Some mythical creatures have their origin in tradition and tales from the distant past. However, each culture is associated with a multitude of interesting and odd creatures; many of these beings are humanoids. One of these legendary humanoids is the Tikbalang.
The Tikbalang (many different spellings are used – translates as ‘demon horse’) is a creature of Philippine folklore said to lurk in the mountains and forests of the Philippines. It is generally described as a tall, bony humanoid creature with disproportionately long limbs, to the point that its knees reach above its head when it squats down. It has the head and feet of an animal, most commonly a horse. It has been compared to the half-man, half-horse centaur from Greek mythology. It travels at night to rape female mortals who will then give birth to more Tikbalang. It is sometimes believed to be a transformation of an aborted fetus which has been sent to earth from limbo.

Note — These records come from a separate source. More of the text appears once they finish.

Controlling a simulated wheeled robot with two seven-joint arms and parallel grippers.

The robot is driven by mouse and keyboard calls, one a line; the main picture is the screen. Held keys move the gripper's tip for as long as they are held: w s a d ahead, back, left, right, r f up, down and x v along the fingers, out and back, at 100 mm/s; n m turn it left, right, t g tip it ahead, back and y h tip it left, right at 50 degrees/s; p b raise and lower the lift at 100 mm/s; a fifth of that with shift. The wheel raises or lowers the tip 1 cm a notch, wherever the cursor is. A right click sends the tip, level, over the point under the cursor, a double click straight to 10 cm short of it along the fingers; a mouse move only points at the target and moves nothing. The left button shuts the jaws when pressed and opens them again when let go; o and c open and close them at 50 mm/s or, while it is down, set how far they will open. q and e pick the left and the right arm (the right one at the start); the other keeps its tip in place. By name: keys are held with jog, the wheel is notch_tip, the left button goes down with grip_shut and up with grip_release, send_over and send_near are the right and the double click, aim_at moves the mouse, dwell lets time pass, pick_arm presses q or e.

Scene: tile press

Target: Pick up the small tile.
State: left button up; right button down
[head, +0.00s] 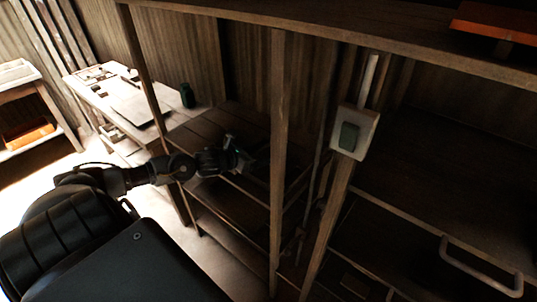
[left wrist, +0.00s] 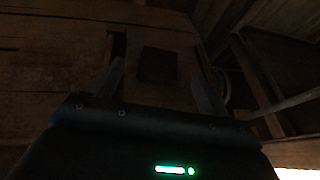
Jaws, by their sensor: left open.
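A small dark square (left wrist: 158,64), which looks like the small tile, lies on a wooden board (left wrist: 172,100) in the left wrist view. My left gripper (head: 241,158) reaches over the wooden shelf in the head view. In the left wrist view its two fingers (left wrist: 160,78) are apart and empty, one to each side of the dark square in the picture. The gap in depth to the square is hard to judge in the dim light. I cannot make out the tile in the head view. My right gripper is not in view.
Shelf posts (head: 278,150) stand close to the right of my left gripper. A bench (head: 135,105) with a dark green can (head: 187,95) is behind at left. A drawer handle (head: 480,268) sticks out at lower right.

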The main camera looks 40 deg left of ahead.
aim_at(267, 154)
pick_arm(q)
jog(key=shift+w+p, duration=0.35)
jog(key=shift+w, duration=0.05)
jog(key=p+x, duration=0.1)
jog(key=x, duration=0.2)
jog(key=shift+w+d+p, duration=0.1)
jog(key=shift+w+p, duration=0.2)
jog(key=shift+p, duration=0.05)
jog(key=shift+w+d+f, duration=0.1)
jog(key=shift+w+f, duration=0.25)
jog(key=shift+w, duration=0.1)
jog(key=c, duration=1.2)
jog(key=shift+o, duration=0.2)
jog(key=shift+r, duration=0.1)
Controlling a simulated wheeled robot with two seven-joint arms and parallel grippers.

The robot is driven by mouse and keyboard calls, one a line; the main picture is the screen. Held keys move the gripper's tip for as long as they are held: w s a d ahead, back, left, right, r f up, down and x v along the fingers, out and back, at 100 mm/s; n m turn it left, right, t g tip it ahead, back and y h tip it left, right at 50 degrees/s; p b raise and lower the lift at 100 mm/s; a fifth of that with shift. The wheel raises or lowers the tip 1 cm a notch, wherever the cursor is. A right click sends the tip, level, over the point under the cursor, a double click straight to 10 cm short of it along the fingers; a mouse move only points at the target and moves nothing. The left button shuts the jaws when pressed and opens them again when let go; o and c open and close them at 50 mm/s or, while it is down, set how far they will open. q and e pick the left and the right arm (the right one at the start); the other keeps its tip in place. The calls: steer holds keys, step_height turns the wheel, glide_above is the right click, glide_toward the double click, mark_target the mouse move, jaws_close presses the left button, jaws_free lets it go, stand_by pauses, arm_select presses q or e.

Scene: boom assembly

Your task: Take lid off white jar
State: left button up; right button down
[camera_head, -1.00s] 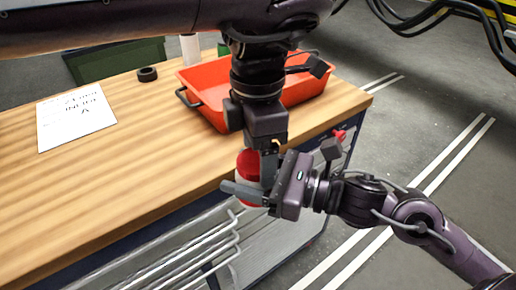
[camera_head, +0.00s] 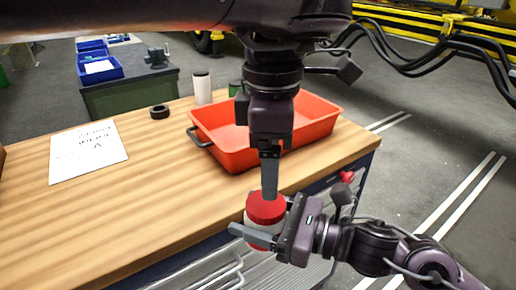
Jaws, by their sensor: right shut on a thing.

Tikbalangs are very playful with people, and they usually make a person imagine things that aren’t real. Sometimes a Tikbalang will drive a person crazy. Legends say that when rain falls while the sun is shining, a pair of Tikbalangs are being wed. Since horses only arrived in the Philippine archipelago during the Spanish invasion, there is a theory that the image of a half-horse, half-man creature was propagated by the conquistadors to keep the natives afraid of the night. There are stories claiming that the Tikbalang are actually half-bird, half-man creatures, much like the Japanese Tengu.
A traveler who finds himself lost and suspects that a Tikbalang is leading him astray may counteract it by wearing his shirt inside out. Another countermeasure is to verbally ask permission to pass by, or to avoid making too much noise while in the woods so as not to offend or disturb the Tikbalang.
Folklore says that one can tame a Tikbalang and compel it to be one’s servant by plucking three golden hairs from its mane. There are also stories where a Tikbalang asks its intended prey a riddle. Someone who manages to answer correctly will be rewarded with a pot of gold.
Other legends depict the Tikbalang as a monster of the night, with eyes that glow red. This version of the Tikbalang casts it as a fearsome creature, a real danger to people. It is believed that when it is angered – and it is easily angered – it stomps on people with its hooves until they die. In these tales, the Tikbalang is always accompanied by the stench of burning hair and smokes great big cigars.
It is said that delirious town folk who have stumbled their way into town after long absences tell of how an apparation resembling a Tikbalang pushed and slapped them, often knocking them over and not allowing them to right themselves; all the while shaking with nervous, childish giggling. People say that the cessation of resistance or protest will suddenly lead a victim to find themselves alone in the woods, plunged into darkness; the sun long set. The path home, recalled by the few who return after a disappearance, is hampered by a severe sense of disorientation and a forest that seems to curl in on itself repeatedly.